Exercise directions: Report only the number of lines holding "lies".

## begin Data shown

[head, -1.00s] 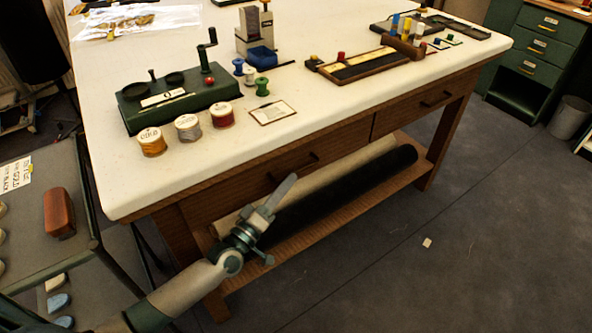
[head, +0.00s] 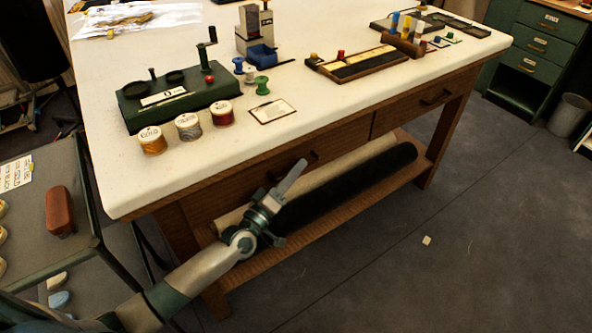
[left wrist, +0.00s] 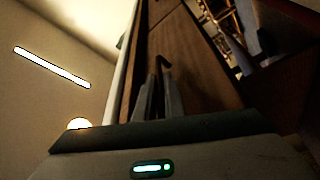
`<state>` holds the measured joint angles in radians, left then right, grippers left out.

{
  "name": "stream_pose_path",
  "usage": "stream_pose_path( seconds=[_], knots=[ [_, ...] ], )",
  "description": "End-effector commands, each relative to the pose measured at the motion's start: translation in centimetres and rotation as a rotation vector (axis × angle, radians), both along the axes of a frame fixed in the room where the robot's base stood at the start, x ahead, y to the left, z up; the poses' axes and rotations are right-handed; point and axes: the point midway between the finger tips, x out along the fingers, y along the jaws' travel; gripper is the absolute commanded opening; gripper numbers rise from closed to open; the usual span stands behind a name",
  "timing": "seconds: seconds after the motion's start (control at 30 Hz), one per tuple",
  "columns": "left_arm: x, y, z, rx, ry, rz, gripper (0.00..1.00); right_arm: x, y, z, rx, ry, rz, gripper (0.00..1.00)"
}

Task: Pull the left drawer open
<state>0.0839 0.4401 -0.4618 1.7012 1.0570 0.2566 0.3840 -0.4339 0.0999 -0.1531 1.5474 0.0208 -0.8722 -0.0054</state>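The left drawer (head: 232,201) is in the wooden front of the white-topped table and looks flush with it. Its dark bar handle (head: 312,156) shows just past my left gripper (head: 301,166), which partly covers it in the head view. In the left wrist view the handle (left wrist: 163,64) shows at the fingertips of my left gripper (left wrist: 159,88). The two fingers stand apart with a narrow gap, and the handle lines up with that gap. I cannot tell whether they touch it. My right gripper is not in view.
A right drawer (head: 424,101) sits beside the left one. Dark and pale rolls (head: 350,184) lie on the shelf below. The tabletop (head: 330,105) holds thread spools and a green device (head: 178,98). A grey cart (head: 25,225) stands at left. The floor at right is mostly clear.

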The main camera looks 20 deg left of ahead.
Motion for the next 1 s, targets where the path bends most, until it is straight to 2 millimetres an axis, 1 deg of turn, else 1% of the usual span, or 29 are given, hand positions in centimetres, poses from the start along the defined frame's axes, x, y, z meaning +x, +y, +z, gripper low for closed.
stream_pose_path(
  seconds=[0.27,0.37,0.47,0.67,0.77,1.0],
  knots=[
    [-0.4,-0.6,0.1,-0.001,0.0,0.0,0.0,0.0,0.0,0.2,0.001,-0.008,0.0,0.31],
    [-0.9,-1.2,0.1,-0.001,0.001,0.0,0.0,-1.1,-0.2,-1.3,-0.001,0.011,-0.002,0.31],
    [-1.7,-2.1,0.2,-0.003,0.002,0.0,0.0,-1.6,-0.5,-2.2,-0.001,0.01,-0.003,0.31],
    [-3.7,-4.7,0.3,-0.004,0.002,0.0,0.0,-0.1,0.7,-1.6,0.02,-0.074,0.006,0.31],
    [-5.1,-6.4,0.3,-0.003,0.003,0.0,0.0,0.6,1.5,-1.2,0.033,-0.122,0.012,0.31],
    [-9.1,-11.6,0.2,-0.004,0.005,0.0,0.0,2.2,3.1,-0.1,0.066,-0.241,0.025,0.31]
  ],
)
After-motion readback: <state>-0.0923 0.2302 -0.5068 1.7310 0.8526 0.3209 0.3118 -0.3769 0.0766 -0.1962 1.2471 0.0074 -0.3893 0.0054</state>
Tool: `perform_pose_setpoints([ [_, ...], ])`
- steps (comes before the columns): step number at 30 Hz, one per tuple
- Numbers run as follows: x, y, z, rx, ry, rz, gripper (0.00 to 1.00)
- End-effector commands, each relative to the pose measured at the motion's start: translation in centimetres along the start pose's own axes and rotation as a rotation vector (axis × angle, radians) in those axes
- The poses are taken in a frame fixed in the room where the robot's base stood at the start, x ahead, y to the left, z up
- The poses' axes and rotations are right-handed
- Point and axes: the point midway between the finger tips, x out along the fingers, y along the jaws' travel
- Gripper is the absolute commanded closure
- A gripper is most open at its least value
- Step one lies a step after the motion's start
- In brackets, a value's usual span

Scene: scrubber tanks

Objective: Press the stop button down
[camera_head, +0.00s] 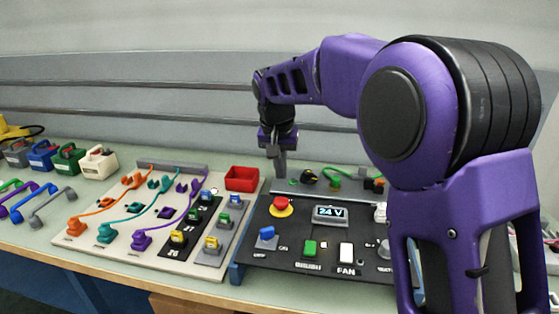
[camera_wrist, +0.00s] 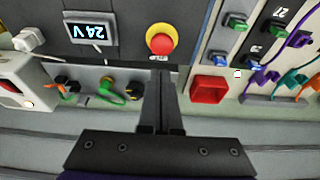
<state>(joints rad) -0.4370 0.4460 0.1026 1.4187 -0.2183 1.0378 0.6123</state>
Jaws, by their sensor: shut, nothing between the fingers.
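The stop button, a red mushroom cap on a yellow collar (camera_head: 281,206), stands on the black control panel (camera_head: 262,222) in the head view. It also shows in the wrist view as a red cap (camera_wrist: 160,43) on a yellow ring, upper middle. My gripper (camera_head: 280,172) points down behind the button, over the panel's back part, in the head view. In the wrist view its fingers (camera_wrist: 159,78) are together and empty, with the tips a little apart from the button in the picture. The exact height above the panel cannot be told.
A red bin (camera_head: 242,178) and a cable board (camera_head: 120,236) lie left. My arm hides the panel's right part.

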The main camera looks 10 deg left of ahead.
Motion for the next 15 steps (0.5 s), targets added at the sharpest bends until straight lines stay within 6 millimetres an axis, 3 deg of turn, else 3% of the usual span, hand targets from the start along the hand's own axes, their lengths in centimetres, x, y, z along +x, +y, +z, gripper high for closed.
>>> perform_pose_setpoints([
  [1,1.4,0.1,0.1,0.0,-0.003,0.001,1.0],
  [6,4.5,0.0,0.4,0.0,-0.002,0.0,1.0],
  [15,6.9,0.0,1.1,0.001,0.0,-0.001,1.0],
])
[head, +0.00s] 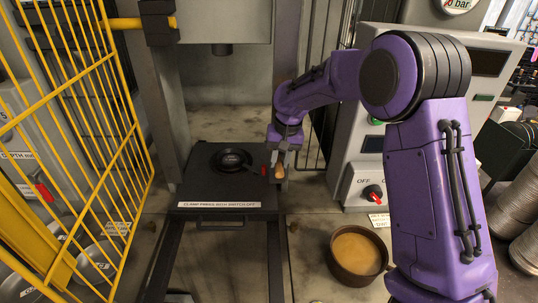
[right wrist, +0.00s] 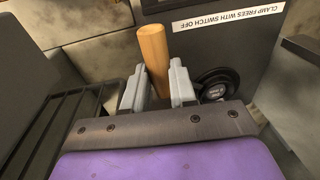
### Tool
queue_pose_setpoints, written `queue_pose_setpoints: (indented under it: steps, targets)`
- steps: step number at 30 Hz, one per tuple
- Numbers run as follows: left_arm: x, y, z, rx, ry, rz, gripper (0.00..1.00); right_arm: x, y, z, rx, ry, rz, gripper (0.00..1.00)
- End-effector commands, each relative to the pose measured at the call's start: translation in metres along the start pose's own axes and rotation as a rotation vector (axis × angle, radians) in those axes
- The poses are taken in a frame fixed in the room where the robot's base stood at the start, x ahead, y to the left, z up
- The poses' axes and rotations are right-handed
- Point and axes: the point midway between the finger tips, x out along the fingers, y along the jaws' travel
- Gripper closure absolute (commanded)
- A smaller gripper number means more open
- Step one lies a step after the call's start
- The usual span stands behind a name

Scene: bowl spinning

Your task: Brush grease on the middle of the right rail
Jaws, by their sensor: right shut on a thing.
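My right gripper (head: 285,154) is shut on a wooden handle (head: 279,171), beside the right edge of the black press bed. In the right wrist view the round wooden handle (right wrist: 153,55) stands between the grey fingers of the gripper (right wrist: 157,88); no bristles can be made out. The right rail (head: 276,258) is a dark bar running forward from the bed, and the gripper is at its far end. The left rail (head: 163,258) runs parallel to it. A brown pot of tan grease (head: 357,252) stands on the floor right of the rails. My left gripper is not in view.
The black bed (head: 205,171) carries a round dark clamp (head: 232,160), also visible in the right wrist view (right wrist: 217,85). A yellow cage door (head: 127,140) stands at the left. A grey control box with a red switch (head: 372,193) stands at the right. Floor between the rails is clear.

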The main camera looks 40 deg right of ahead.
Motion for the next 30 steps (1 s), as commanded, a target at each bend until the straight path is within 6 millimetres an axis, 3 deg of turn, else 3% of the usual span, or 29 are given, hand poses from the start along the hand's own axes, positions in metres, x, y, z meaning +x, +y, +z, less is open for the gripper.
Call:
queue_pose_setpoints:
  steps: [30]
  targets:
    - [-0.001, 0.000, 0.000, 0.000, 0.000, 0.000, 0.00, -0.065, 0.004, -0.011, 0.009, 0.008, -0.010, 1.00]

## end Data shown

Written response: 2